(Entries from a robot dataset)

· · · · ·

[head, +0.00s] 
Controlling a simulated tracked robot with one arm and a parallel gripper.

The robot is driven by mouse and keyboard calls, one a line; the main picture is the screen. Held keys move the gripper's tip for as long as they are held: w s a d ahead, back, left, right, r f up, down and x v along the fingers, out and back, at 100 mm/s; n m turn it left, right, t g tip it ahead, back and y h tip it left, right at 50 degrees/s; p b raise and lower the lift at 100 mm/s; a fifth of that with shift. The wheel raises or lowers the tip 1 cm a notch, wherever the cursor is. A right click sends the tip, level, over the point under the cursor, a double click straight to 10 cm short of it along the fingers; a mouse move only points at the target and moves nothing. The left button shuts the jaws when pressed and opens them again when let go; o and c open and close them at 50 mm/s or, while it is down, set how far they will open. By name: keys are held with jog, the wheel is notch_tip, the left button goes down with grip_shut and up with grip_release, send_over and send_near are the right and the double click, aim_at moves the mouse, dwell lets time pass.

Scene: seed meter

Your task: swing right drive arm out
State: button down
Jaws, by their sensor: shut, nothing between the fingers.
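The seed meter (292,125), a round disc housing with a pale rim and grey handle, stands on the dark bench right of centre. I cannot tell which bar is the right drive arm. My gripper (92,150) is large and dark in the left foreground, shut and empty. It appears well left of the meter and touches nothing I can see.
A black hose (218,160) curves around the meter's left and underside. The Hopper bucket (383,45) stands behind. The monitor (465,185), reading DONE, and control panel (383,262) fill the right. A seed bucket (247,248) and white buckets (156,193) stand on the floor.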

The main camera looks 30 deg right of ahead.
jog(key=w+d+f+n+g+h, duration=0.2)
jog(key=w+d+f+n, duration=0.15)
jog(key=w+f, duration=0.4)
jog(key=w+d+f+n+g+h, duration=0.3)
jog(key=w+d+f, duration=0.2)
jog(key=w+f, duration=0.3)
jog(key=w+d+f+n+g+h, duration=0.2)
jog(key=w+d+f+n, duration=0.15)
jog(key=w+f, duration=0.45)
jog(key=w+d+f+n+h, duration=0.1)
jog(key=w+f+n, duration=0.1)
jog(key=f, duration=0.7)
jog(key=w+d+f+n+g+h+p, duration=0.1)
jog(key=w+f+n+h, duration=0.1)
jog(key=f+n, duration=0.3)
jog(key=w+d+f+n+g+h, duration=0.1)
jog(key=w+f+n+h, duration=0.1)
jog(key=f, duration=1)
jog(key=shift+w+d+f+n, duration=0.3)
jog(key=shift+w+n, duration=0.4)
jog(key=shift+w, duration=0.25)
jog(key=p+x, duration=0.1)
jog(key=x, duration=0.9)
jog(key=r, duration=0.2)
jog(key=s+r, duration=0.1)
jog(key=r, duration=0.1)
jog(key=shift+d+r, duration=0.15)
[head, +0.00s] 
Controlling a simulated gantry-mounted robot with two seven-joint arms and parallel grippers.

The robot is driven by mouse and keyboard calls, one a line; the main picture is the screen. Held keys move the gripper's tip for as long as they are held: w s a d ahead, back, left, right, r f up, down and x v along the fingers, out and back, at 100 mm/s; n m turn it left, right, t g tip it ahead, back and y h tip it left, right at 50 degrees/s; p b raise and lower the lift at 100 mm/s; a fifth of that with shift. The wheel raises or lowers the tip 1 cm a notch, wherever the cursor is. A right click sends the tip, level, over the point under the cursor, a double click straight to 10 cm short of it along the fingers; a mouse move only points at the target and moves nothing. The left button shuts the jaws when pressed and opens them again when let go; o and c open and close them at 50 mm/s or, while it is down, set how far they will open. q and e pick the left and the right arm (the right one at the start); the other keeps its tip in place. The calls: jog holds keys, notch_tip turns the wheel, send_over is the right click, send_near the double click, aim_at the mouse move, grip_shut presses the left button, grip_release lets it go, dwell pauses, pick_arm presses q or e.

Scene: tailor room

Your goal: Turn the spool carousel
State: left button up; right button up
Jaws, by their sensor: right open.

· · · · ·

Instructions to follow
The lines above from the one containing "Scene: seed meter" through the one containing "State: button down" are to be set down exactly, and no others.

The output
Scene: seed meter

Your task: swing right drive arm out
State: button down

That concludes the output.